Download *.brd,*.sch and library archive of a project PCB 
Open the *.brd or *.sch file in Eagle and go to File -> Export -> Partlist
Save the partlist as text file and add it to the wiki page of that PCB
2.1 Footprint validation
The saved partlist contains several columns, the "device" and "library" are the most important. (note: "0402" components are standard SMD parts and the footprint will likely be just fine, more important are the non standard parts)
Pick a line from the partlist and use a search engine to find a datasheet of the "device" matching the entire partnumber.
Most of the time either the manufacturers website or the distributors (farnell, RS, digikey, mouser) will offer them for download.
Add the partnumber and datasheet URL to the partlist table
Each part in the part list has a library name, we can open this library in Eagle.
Extract the "libraries archive" from the files section to a local directory where you can access it with Eagle.
In Eagle go to Library -> Open and select the matching library from the extracted files that you want to inspect.
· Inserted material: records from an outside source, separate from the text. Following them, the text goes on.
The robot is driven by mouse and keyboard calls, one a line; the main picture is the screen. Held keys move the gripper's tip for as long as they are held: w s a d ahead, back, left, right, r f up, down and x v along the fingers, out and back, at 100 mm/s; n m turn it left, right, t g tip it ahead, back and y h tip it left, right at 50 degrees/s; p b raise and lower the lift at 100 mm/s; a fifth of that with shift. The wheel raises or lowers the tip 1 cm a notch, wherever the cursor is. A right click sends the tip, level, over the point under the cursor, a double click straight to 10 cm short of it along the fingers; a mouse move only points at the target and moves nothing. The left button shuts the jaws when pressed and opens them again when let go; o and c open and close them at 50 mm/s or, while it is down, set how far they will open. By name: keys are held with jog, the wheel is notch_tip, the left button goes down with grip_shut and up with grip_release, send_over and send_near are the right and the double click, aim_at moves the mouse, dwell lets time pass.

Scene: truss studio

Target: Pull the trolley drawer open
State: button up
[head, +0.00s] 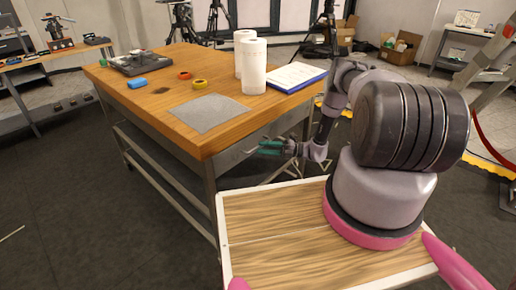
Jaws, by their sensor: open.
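The trolley (130,98) has a wooden top and a grey metal frame with lower shelves. Its grey drawer front (232,160) is under the top on the end facing me. The drawer looks closed, though the view is small. A thin pale bar, which looks like the handle, shows close to my gripper. My gripper (264,147), with green fingers, is open in front of the drawer front, its fingers pointing left toward the bar. I cannot tell whether the fingers touch the bar or are around it.
Tripods and boxes (400,47) stand behind.

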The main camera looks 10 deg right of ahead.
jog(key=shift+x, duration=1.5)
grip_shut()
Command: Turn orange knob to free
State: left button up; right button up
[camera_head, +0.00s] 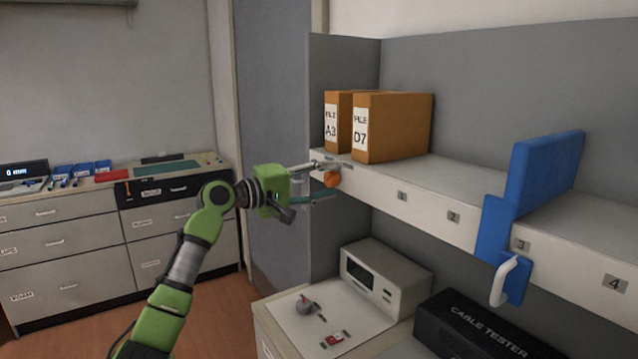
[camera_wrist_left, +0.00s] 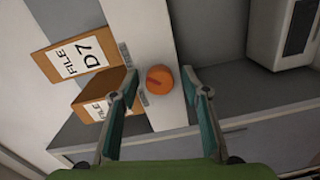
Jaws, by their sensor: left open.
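The orange knob (camera_head: 332,179) sits on the front edge of the shelf, below the file boxes. In the left wrist view the round orange knob (camera_wrist_left: 161,84) shows a darker red bar across its face. My left gripper (camera_head: 322,181) is open, with its fingers on either side of the knob. In the left wrist view the teal-padded fingers (camera_wrist_left: 160,90) stand apart, with the knob between their tips; I cannot tell if they touch it. Small labels beside the knob are too small to read. My right gripper is not in view.
File boxes A3 (camera_head: 331,122) and D7 (camera_head: 395,127) stand on the shelf (camera_head: 440,180) above the knob. A blue bracket with a white handle (camera_head: 508,240) hangs at slot 3. Below are a grey instrument (camera_head: 386,284) and a black cable tester (camera_head: 475,325).

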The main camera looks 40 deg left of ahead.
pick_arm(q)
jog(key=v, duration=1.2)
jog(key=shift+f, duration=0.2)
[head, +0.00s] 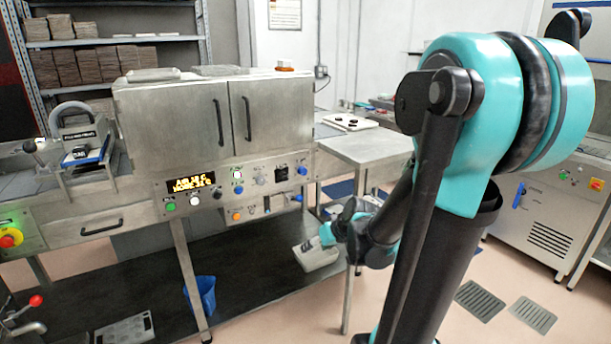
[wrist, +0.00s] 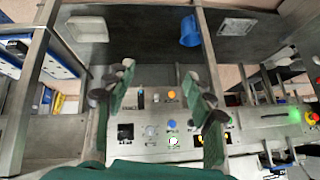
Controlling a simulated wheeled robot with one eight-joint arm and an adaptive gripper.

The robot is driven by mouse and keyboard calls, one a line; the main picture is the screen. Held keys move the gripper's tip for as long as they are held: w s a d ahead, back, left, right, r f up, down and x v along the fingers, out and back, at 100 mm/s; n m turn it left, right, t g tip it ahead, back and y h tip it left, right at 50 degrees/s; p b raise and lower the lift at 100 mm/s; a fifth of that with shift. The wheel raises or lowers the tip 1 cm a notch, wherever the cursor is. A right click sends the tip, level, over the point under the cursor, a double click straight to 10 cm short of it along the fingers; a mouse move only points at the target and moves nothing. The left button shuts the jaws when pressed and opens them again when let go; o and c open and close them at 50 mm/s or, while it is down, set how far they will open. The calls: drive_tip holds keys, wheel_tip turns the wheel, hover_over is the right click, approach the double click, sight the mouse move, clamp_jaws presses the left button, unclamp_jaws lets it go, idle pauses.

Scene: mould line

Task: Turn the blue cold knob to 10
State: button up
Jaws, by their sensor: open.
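The steel control panel (head: 228,193) is on the front of the cabinet. A small blue knob (head: 240,190) is near its middle, and it also shows in the wrist view (wrist: 171,124). Another blue knob (head: 303,171) is at the panel's right end. Labels and scale marks are too small to read, so I cannot tell which is the cold knob or its setting. My gripper (head: 327,234) is low, to the right of the panel and apart from it. In the wrist view my gripper (wrist: 160,74) has its fingers spread, with nothing between them; they hide parts of the panel.
The panel also has a lit display (head: 190,184), an orange button (head: 236,216) and a blue-tipped lever (head: 298,197) close to the knobs. A steel side table (head: 365,149) stands to the right. A blue bin (head: 205,293) is below.

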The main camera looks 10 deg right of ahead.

Once the library window opened go to Library -> Package and choose the one matching the devicename in the partlist
2.1.1 The actual checks
Each used part in the library must be validated against the original dataset
Check if the pitch & position of all pads matches the specifications in the datasheet
For through-hole parts check if all pins are fully surrounded by pads (green) - SMD components have red SMD pads
check if the pin numbering/naming (under "Device") is matching the datasheet
2.2 Component Selection
for parts that have no value defined yet check the recommendations and research matching parts
For guidance on part selection specifics ask Bertl on IRC. (optimally provide him with PCB version/revision identification and partlist numbers so he knows exactly what you are talking about)
search for alternative equivalent parts
help us find the best price from mouser, digikey, farnell, RS, etc.